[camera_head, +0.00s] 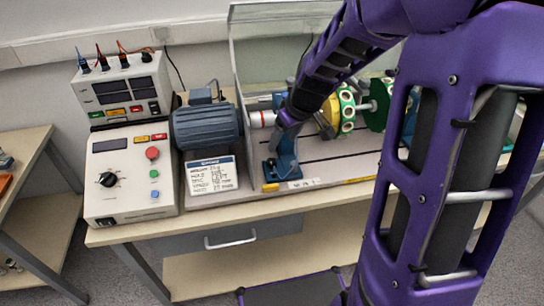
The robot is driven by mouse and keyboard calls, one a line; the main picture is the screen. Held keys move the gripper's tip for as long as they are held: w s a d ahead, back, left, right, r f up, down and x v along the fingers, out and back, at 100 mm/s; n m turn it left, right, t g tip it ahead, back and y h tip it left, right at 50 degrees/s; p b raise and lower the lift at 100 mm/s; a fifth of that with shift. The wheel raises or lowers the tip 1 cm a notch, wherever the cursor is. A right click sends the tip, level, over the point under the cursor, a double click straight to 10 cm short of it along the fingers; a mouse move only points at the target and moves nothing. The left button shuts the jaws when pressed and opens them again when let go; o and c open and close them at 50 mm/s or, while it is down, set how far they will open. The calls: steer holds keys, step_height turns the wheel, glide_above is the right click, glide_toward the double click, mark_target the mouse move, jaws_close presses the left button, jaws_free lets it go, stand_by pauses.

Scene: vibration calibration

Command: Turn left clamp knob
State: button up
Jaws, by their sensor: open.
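My purple arm reaches in from the upper right, and its gripper (282,133) is at the top of the left blue bearing stand (285,165) on the test bench. The gripper is small and partly hidden by my wrist; it is open, with nothing visible held. A small dark part (270,166) sits low on the left side of the stand; I cannot tell whether it is the left clamp knob. I cannot tell whether the gripper touches the stand.
A grey motor (206,126) and a control box (130,172) with knob and buttons stand left of the gripper. Yellow and green discs (345,112) on the shaft stand to its right. A clear guard (275,40) rises behind. A written card (211,175) lies before the motor.

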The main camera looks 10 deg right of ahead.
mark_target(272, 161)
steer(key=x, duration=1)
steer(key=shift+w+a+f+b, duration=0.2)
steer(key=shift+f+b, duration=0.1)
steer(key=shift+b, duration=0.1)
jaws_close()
● ● ● ● ● ● ●
Extract the full listing above verbatim; pictures are to be left out of the copy.

# Completed exercise
[camera_head, +0.00s] 
The robot is driven by mouse and keyboard calls, one a line; the main picture is the screen. Held keys move the gripper's tip for as long as they are held: w s a d ahead, back, left, right, r f up, down and x v along the fingers, out and back, at 100 mm/s; n m turn it left, right, t g tip it ahead, back and y h tip it left, right at 50 degrees/s; p b raise and lower the lift at 100 mm/s; a fifth of that with shift. The wheel raises or lowers the tip 1 cm a notch, wherever the cursor is. A right click sends the tip, level, over the point under the cursor, a double click straight to 10 cm short of it along the fingers; a mouse move only points at the target and moves nothing. The left button shuts the jaws when pressed and opens them again when let go; o and c open and close them at 50 mm/s or, while it is down, set how far they will open. The calls: steer holds keys, step_height turns the wheel, glide_above is the right click, glide_toward the double click, mark_target the mouse move, jaws_close presses the left button, jaws_free lets it go, stand_by pauses.

Scene: vibration calibration

Command: Turn left clamp knob
State: button up
Jaws, by their sensor: open.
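My purple arm reaches in from the upper right, and its gripper (282,133) is at the top of the left blue bearing stand (285,165) on the test bench. The gripper is small and partly hidden by my wrist; it is open, with nothing visible held. A small dark part (270,166) sits low on the left side of the stand; I cannot tell whether it is the left clamp knob. I cannot tell whether the gripper touches the stand.
A grey motor (206,126) and a control box (130,172) with knob and buttons stand left of the gripper. Yellow and green discs (345,112) on the shaft stand to its right. A clear guard (275,40) rises behind. A written card (211,175) lies before the motor.

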The main camera looks 10 deg right of ahead.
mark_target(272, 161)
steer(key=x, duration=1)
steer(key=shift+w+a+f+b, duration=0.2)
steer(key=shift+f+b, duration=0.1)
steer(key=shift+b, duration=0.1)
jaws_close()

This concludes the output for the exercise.